Fidel era un padre que sabía de todo. Era experto en
pesca, en finanzas, en industrialización, en agricultura, en cocina, en
deportes, en lo que dijeras. Y si fallaba la Zafra de los 10 Millones, si fracasaba
la Industrialización Instantánea, si el Sistema Financiero Presupuestado se
convertía en un hoyo sin fondo, si la Revolución Energética significaba
apagones de horas en toda la isla, por años enteros, no era culpa de Fidel, que
sabía lo que ordenaba, sino de los hijos malagradecidos. Ya se sabe que las
leyes objetivas de la construcción del socialismo son las leyes subjetivas del
Comandante en Jefe.
Y era un padre que siempre te vigilaba. Que hacía
que unos de sus hijos denunciaran a otros, a los que hubieran mostrado el más
ligero signo de deslealtad y desobediencia. Esa vigilancia trastocó las
relaciones sociales: generó un miedo mortecino a decir las cosas, porque el
vecino podía ser chivato; generó una cultura de la simulación (los más
ardientes revolucionarios de repente aparecían en el Mariel, en un bote que los
llevaría a Miami), de la sospecha (es mi socio, mi amigo, ¿no será informante
del Minint?), de las peores traiciones. Ningún antídoto mejor contra “el hombre
nuevo”.
Fidel era un patriarca de largos sermones.

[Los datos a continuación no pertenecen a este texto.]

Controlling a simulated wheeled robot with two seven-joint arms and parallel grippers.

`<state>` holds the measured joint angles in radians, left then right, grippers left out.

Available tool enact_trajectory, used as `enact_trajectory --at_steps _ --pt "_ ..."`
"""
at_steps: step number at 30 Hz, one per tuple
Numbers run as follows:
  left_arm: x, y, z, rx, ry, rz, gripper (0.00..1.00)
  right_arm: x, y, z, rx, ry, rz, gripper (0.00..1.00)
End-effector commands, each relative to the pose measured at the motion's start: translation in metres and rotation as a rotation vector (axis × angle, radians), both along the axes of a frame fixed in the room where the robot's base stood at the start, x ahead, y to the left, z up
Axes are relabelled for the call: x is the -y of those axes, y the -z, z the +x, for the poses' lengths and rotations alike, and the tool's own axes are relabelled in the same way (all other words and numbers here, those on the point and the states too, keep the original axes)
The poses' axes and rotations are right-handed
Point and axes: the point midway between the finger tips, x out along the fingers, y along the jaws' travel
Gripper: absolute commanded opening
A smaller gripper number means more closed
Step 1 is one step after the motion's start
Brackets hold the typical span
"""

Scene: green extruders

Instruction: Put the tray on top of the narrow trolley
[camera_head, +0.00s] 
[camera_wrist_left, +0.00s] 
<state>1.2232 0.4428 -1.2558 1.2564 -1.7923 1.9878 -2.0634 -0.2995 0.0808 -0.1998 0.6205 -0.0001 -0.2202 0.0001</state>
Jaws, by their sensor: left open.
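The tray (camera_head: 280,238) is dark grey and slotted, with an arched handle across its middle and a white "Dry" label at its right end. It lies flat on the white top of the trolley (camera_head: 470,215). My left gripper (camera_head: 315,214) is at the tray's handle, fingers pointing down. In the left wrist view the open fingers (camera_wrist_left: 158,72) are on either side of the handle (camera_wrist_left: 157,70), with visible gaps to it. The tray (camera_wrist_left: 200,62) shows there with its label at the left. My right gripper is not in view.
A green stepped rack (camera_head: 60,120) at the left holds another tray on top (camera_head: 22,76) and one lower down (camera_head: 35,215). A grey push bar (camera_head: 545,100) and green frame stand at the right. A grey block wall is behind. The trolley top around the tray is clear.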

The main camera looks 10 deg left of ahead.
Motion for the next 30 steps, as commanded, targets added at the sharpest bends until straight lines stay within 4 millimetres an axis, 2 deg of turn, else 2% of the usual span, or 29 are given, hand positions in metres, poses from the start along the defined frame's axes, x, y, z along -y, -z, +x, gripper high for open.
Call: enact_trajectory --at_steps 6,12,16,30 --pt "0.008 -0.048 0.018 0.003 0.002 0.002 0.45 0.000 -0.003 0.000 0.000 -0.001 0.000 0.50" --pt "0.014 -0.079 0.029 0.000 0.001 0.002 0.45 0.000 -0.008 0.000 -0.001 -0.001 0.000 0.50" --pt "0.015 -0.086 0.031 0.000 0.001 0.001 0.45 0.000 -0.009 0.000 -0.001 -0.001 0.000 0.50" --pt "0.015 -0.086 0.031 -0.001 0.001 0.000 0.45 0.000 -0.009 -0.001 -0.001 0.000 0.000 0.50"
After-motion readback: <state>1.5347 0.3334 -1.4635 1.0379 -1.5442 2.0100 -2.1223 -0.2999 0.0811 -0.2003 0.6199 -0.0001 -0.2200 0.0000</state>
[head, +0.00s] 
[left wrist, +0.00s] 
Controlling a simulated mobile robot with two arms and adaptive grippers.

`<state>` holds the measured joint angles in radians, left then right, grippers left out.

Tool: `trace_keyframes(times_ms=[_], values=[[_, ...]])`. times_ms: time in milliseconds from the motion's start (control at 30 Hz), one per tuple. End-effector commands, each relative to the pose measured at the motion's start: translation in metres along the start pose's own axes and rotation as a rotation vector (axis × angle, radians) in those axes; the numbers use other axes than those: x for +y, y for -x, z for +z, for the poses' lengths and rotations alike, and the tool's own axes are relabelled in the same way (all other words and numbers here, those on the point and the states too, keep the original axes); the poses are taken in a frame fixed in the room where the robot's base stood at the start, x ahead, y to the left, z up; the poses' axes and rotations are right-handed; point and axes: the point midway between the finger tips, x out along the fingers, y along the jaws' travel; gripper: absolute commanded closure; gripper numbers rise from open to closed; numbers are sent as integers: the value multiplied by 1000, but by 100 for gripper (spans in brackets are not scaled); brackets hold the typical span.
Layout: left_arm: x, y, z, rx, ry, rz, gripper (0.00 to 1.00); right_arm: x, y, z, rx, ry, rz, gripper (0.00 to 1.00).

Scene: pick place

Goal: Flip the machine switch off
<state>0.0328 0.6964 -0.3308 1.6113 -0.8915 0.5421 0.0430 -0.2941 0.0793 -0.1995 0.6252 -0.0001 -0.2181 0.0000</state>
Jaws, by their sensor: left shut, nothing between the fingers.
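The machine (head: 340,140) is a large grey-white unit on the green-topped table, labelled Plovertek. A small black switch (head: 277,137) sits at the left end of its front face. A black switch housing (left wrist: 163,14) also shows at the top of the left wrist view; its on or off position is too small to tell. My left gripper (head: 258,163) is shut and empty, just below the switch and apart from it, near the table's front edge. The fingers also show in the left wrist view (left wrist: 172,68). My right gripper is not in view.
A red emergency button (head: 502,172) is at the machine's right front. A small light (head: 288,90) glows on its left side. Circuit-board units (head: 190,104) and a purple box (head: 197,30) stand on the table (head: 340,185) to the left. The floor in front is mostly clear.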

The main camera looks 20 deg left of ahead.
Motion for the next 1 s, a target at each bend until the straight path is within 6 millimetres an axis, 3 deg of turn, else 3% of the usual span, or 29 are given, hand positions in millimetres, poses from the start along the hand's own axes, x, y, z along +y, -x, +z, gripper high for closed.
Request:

Larguísimos. Discursos interminables que había que diseccionar para adivinar
sus deseos, y poder cumplirlos.
Pero hablaba bonito. Era enorme orador. Sin retórica
revolucionaria no habría habido Revolución. Era un padre que sabía hacer sentir
orgullosos a sus hijos. Que les dijo que eran mejores que otros. Que les vendió
con éxito –al menos por tres décadas– la idea de dignidad nacional. Que igualó
sus condiciones materiales en la pobreza, pero no –casi nunca- en la miseria.
Y sí, con Fidel al frente, Cuba tuvo logros notables
en educación, en salud, en deporte. Eso, a cambio de vivir en el Castillo de la
Pureza revolucionaria.
El padre titánico y tiránico ha muerto. Hace rato
que dejó el control de la casa al tío, un hombre pragmático que no tiene su
carisma pero sí más sentido común. Aún así, el sentimiento de orfandad existe.
Fidel, Fidel/ ¿Qué tiene Fidel/ que los americanos/ no pueden con él?
Cuando un patriarca de ese tamaño muere, hay un
duelo necesario e imprescindible. Después de ello toca a las nuevas
generaciones la tarea de madurar de prisa, de ser ellas las dueñas de su propio
destino. Se acerca el momento de la reconstrucción política de Cuba y deben ser
los propios cubanos, soberanos, y nadie más, quienes decidan las formas.